The Mudcat Café TM
Thread #104974   Message #2155138
Posted By: katlaughing
22-Sep-07 - 05:00 PM
Thread Name: BS: Where does the child support go?
Subject: RE: BS: Where does the child support go?
Thanks, so much, my friends. Just your thoughts and experiences are helpful to read, as I know I am so close to the situation AND have my own experiences clouding the issue, somewhat.

It seems your daughter is mistakenly thinking she can be responsible for the choices her ex may make. If he leaves the country, HE is choosing to remove himself from the children. SHE is not forcing him to go, nor is she withholding the children from him.

Yes, Janie, Thanks. That is what HE would like her to believe. That's why my initial reaction was "fine, let him go!"

I think she feels strongly about the boys having him in their lives because he has been in their lives so much over their nine years and been a good dad, plus they love him, as he loves them and even her, still. The way he is acting now is not the man I knew a couple or so years ago. He is very angry at her and striking out when he just can't stand it any longer. I am NOT excusing him in anyway.

He also found out he is diabetic about 3-4 years ago about a year after their "troubles" started and I think that has added to his depression. Their troubles started when he went to work one day and his company closed their doors, a victim of the software crash or whatever they called it when so many of them went out of business. It took him over a year to find a decent job. This was a man who has always been steadily employed, often at 2-3 jobs at a time, AND stayed with each company for years and years. He sticks to whatever he takes on. He has been in his current job for several years, now.

My daughter did things she regrets, now, but there is no going back and it did not involve the children, nor drugs, drinking, or anything else illegal. She moved out a year ago, with the kids, and finally filed for divorce when it became obvious there was no way he would ever let go of the anger and forgive her for anything, real or perceived.

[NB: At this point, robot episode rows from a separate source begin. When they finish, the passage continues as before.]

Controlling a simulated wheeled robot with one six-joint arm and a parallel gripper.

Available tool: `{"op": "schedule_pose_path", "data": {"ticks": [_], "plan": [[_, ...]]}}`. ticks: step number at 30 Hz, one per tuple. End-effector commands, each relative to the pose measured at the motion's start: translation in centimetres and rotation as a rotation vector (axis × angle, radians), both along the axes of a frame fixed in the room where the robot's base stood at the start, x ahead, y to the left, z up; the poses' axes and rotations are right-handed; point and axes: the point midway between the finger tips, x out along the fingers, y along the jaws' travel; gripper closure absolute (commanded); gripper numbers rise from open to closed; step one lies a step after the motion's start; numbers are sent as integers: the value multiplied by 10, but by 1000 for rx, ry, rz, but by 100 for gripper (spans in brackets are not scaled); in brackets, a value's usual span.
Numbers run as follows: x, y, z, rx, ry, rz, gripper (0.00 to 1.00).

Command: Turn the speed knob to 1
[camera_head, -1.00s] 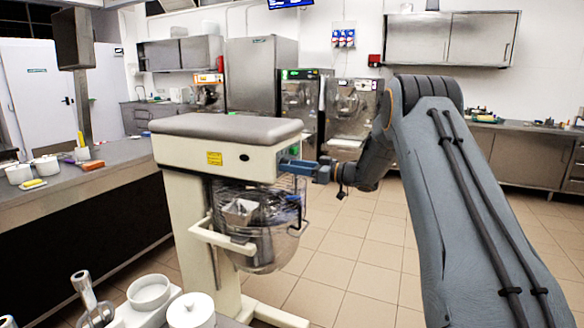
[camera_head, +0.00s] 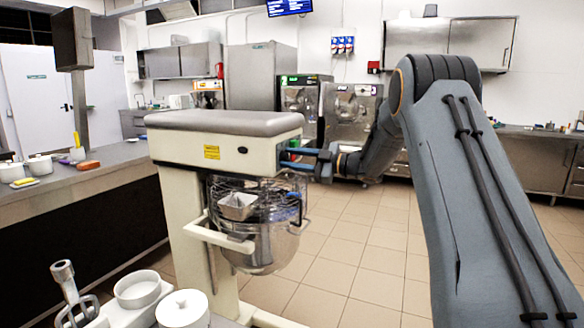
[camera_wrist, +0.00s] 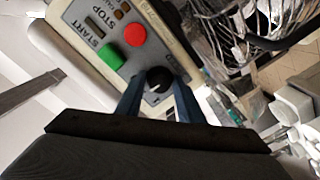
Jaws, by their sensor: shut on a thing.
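The stand mixer (camera_head: 222,155) is cream with a grey top and stands at the centre of the head view. Its control panel (camera_wrist: 98,22) shows in the wrist view with a red button (camera_wrist: 135,35), a green button (camera_wrist: 111,56) and START and STOP lettering. The black round speed knob (camera_wrist: 158,77) sits below the buttons' end of the panel. My gripper (camera_wrist: 158,92) has its two blue fingers on either side of the knob and is shut on it. The knob's markings are hidden or too small to read. My gripper also shows at the mixer's right side in the head view (camera_head: 303,158).
The steel bowl (camera_head: 268,245) with its wire guard hangs under the mixer head. A counter (camera_head: 110,165) with pots lies at the left. White dishes (camera_head: 138,289) stand at the bottom left. Open tiled floor (camera_head: 350,250) lies between the mixer and the back machines.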

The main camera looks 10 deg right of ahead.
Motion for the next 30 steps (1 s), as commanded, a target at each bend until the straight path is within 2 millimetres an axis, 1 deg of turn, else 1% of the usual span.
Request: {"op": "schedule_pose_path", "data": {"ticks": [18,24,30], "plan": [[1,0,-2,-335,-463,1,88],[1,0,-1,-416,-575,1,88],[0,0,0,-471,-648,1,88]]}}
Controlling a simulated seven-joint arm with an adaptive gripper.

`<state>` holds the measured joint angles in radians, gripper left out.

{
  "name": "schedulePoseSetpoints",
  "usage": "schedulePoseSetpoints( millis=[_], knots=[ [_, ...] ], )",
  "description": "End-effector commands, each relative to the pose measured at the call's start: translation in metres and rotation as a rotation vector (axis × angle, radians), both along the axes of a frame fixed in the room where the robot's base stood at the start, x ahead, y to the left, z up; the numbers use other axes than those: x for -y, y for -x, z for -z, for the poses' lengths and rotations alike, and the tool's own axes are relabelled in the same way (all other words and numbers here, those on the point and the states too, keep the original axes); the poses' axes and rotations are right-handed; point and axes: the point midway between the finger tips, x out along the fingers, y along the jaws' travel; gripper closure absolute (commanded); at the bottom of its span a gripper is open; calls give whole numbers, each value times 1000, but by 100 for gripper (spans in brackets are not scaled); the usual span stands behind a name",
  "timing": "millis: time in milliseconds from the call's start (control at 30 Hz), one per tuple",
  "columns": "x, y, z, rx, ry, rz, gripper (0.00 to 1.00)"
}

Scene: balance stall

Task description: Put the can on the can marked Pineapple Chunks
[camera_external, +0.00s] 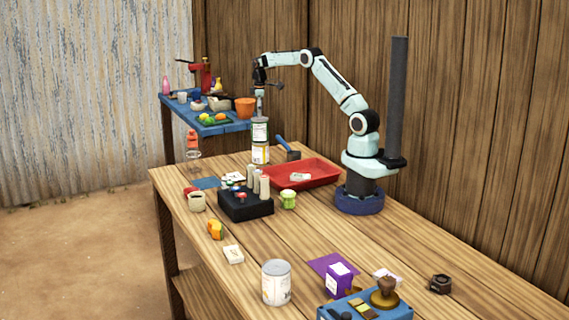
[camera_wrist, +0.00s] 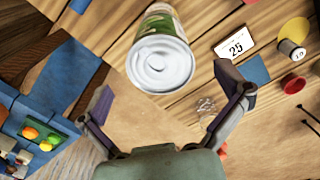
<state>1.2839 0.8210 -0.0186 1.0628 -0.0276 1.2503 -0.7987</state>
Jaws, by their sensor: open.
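In the external view, a can with a green and white label (camera_external: 260,131) stands upright on a can with a yellowish label (camera_external: 260,154), at the far end of the table. My gripper (camera_external: 260,110) is just above the upper can. In the wrist view the upper can's pale round lid (camera_wrist: 161,66) lies between and beyond the spread fingers of my gripper (camera_wrist: 165,80), which holds nothing. The lower can is mostly hidden there. A larger silver can (camera_external: 276,283) stands near the table's front. The label lettering is too small to read.
A blue side shelf (camera_external: 225,127) with bowls and an orange pot (camera_external: 245,107) is beside the stack. A red tray (camera_external: 318,170), a mallet (camera_external: 287,148) and a black block with pale cylinders (camera_external: 243,208) are near. A card reading 25 (camera_wrist: 235,45) lies beside the cans.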

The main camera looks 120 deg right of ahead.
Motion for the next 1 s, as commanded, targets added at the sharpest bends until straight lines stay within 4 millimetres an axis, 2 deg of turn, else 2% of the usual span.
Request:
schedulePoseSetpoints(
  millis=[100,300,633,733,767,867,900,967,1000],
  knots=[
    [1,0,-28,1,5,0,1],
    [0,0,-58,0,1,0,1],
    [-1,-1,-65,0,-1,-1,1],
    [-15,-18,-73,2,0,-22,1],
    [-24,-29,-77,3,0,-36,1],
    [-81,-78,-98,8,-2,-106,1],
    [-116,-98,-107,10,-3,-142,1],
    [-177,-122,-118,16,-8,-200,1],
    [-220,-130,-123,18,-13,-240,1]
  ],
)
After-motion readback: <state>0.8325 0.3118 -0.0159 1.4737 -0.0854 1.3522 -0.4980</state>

Ah, well, he'd hate it if he knew I was talking about his private affairs. He is such a private person. I was the only one he would talk to about deep down things and he stopped doing that quite awhile ago. I have reached out several times only to hear nothing back. I guess all I can do is bless and release him to his Highest Good and know that what comes will be for the highest good of all concerned.

I raised my first two kids without support from their dad and my third one once her dad left when she was a year old. I met my Rog and he adopted all three of them shortly after, but I continued to work full-time and kept our kids in shoes, etc. throughout their growing up years, with Rog's help. And, yes, Janie, revoking my first husband's rights was not something I took lightly. There's lot more to that story, but it is ancient history so I'll let it go.:-) Suffice it to say, I was surprised and relieved when he and I spoke for the first time since 1977, when he called me last year, after I saw his mom in the grocery store and I gave her my number. It was a huge relief as I'd always been a bit afraid knowing I was on his family's imaginary "hit list" for taking his kids away. Apparently they got over it. My son has visited with him and his family several times over the past year and enjoyed himself, which is fine with me.

McGrath, it is a pittance over here, that $40 per child, per week. The man used to be so good with finances. I think he hasn't been well in a long time. My daughter is now looking for an extra job to help supplement things. (Oh, and it's Connecticut, which is is VERY expensive, esp. compared to Wyoming.:-)

Art, thanks for the info and suggestion re' mileage. I will tell her about that. He is not a jerk to the kids and I understand her wanting him to be there for them in what ways are possible, BUT I also get angry and disheartened when I hear he is acting this way.

Thanks for listening, folks. I really appreciate it.